Notre Dame re-energizes for Oklahoma in bye-week
By TIM CASEY
Thus far this season, Irish players have been chastised as not being able to win close games. Bob Davie's play-calling and coaching ability has been criticized. Allegations of academic fraud and possible NCAA violations have called into question boundaries never before crossed in Irish history.
But for a week, at least, the Irish could forget about the distractions and set their sights on the rest of the season.
"I think this open date really did come at a good time," Davie said at Tuesday's press conference. "It can be beneficial to our football team."
Most weeks' emphasis is set on preparing for Saturday's opponent, but last week gave Davie and his staff a chance to work with players individually. Instead of worrying about Drew Brees or the Michigan defense, Davie was able to focus the attention on skill development and basic technique.
"It gave us a chance to practice without worrying about a game plan,"Davie said. "So much of what you do in college football these days is trying to match up and trying to keep up with your opponent.
"Last week, we had a lot of time to spend just on individual technique and individual fundamentals. I think we really needed that as a football team,"he added.
Davie also stressed the importance that the off-week had on resting coaches and players — both physically and emotionally.
Recharging for Oklahoma
Two contributors on offense will return this week against Oklahoma. Tailback Tony Driver, who suffered a torn left shoulder muscle and flanker Joey Getherall (right shoulder separation against Purdue) will both look to add a spark to the offense.
On defense, safety Ron Israel (right ankle sprain against Purdue) and Ronnie Nicks (left ankle sprain against Michigan) are likely to be back for Saturday.
"Make no mistake about it, these last three weeks have been difficult and grueling,"Davie said. "It [the bye week] gave us a chance to get some players rested and refreshed."
The open date also gave Davie a chance to address problem areas. In Davie's first two years, the Irish posted an 8-4 record in games decided by a touchdown or less and were 4-1 in games decided by a field goal or less. This season, the Irish's combined differential in their three losses is 19 points.
Another area of concern for Davie is red zone execution. Last year, the Irish connected on 91 percent of their opportunities when within the 20-yard line. In the first four games of this year, the Irish have scored only 61 percent of the time.
"It is frustrating, but I am confident we can solve those problems,"said Davie. "They are all in areas where we have been pretty good before."

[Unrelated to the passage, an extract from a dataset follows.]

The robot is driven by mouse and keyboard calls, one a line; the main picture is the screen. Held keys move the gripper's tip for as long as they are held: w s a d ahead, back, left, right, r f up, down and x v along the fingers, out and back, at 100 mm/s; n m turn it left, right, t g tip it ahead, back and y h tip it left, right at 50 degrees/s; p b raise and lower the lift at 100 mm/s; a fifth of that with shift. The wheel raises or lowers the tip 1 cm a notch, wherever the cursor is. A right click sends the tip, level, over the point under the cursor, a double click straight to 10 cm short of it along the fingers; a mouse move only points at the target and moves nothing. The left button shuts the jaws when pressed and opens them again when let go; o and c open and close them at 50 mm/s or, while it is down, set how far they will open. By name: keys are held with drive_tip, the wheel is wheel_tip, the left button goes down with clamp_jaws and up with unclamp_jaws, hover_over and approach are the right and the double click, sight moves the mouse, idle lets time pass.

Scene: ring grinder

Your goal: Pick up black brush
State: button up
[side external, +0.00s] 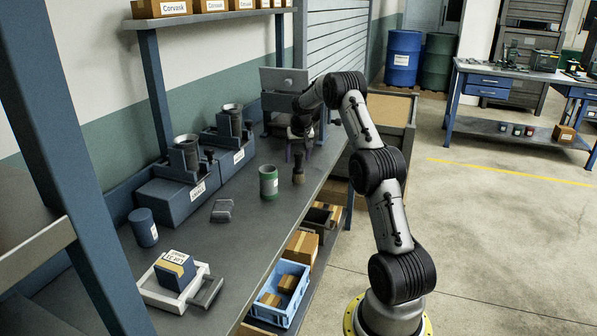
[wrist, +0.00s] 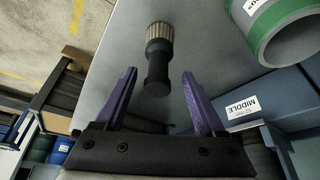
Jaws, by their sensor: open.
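The black brush has a black handle and tan bristles. In the wrist view its handle (wrist: 157,66) points toward my gripper (wrist: 159,73), with the bristle end farther off. In the side view the brush (side external: 298,177) stands on the grey bench, bristles down, under my gripper (side external: 301,150). My gripper points down with its purple fingers open. In the wrist view the handle's near end lies between the fingertips, with a gap on either side. I cannot tell how deep the handle is between the fingers.
A green can (side external: 268,183) stands close by on the bench (side external: 245,222); it also shows in the wrist view (wrist: 283,32). Blue machine housings (side external: 172,197) line the back. A dark block (side external: 222,210), blue cylinder (side external: 143,228) and white tray (side external: 150,292) are nearer the camera.

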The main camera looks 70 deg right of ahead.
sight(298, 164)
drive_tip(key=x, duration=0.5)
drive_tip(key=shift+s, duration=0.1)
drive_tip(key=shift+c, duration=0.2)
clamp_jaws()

In recent memory, the Irish have had success in games following bye-weeks.
In this decade, Notre Dame is 9-1 after a week off. The lone defeat came in 1994 to Florida State. After beating Navy 58-21, the Irish had a week to regroup before heading to Tallahassee on Nov. 12.
The game was tied at 16 until 2:53 left in the fourth quarter when the Seminoles scored the decisive touchdown.
A year earlier, in "The Game of the Century,"the second-ranked Irish knocked off the top-ranked Seminoles 31-24 following a week off.
A year ago, the Irish capitalized on their two bye-weeks with victories over Purdue and Arizona State.
While the open date has given Davie a chance to work with his players and coaches, the real test comes Saturday.
"We will know a lot better on Saturday afternoon how the open date went," said Davie, "but I think it came as a good time for this football team. I think we addressed some problems we had and we are a better team because of it."